A different perspective
Inside the museum
Loeper, a 64-year-old literary scholar, and Fischer, a 72-year old former primary school teacher, kept smiling as they walked through the museum and recognized things they themselves had used years ago. Both said they enjoyed the exhibition as it helped to rectify the image of eastern Germans.
"We've been put down as Neandertalers and this shows that we lived like normal people," Fischer said, adding that many East Germans were not that affected by the repressive aspects of the communist regime such as the GDR's secret service, or Stasi.

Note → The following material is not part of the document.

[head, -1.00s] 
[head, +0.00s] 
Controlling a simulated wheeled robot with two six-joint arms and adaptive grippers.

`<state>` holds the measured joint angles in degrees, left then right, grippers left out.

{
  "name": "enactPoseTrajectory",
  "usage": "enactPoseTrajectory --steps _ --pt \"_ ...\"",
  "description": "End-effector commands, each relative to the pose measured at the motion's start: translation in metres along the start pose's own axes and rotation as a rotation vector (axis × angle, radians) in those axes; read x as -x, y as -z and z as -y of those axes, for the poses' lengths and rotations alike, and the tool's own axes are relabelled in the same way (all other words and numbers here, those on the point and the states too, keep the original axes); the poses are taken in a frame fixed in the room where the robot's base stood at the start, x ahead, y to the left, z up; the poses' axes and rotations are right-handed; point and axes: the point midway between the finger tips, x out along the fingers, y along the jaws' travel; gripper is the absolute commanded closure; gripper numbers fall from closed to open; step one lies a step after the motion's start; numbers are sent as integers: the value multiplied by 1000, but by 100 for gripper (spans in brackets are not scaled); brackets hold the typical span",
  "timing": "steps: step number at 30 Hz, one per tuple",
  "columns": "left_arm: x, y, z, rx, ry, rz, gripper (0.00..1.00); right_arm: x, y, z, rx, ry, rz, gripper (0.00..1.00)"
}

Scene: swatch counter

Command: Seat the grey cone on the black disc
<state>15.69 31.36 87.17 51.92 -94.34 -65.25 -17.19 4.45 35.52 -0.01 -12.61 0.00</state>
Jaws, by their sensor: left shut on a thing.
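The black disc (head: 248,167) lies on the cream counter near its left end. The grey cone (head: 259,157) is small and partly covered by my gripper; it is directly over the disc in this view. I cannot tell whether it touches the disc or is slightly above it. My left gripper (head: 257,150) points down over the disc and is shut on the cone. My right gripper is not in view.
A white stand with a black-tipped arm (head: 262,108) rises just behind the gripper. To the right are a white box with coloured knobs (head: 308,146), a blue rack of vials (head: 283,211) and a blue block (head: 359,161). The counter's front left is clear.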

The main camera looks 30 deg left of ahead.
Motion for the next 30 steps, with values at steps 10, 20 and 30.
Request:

Joseph Spadola, a 23-year-old philosophy student from New York City, agreed that the museum's emphasis on the mundane was a good thing.
"This is the part we never hear about," he said. "It's fascinating to see a different way of life while keeping ideology out of the picture."
Too cute? Visitors check out the living room inside the mock apartment
Those working to remind people of the dictatorial nature of the East German regime felt differently. Gabriele Camphausen, who is in charge of educational programs at the federal commission that administers files from the Stasi secret police, said she was stunned when she visited the museum.
"Visitors can leave the exhibition with the impression that this was a slightly bizarre state in the 20th century," she said. "It doesn't become clear that this was a brutal dictatorship ... Imagine if someone had done such a museum on daily life during the Nazi era. People would criticize it, and rightly so."
Hubertus Knabe, director of the memorial at the former Stasi prison in Berlin Hohenschönhausen, added that the museum's concept fell in line with recommendations by a government commission to concentrate less on places symbolizing repression in the GDR.
"I'm skeptical that depictions of everyday life can explain life in a dictatorship," Knabe said, adding that he had not been to the museum. "It's not important how people ate and slept when describing a political system."
A worthwhile experiment?
A model of the Berlin Wall death strip is the first thing museum visitors see
But the museum's director, Robert Rückel, countered that the Stasi's infiltration was clearly documented. He pointed to a corner with a Stasi work station where visitors can eavesdrop on conversations in another part of the exhibition. Rückel added that other museums in Berlin already highlighted aspects such as the wall and Stasi repression.
"Our goal is to focus on the daily lives of people," he said. "It's an experiment."
And a good one at that, said Thomas Ahbe, a sociologist who has written extensively on East German culture and identity.
"It compliments the picture," he said, adding that so far only so-called museums on everday life that are run by laymen exist throughout East Germany.
"The crimes that happened in East Germany have been documented extensively, but the scientific research on daily life has fallen by the wayside," he said.
"I think it will still take a long time before we can get to a balanced view of GDR history."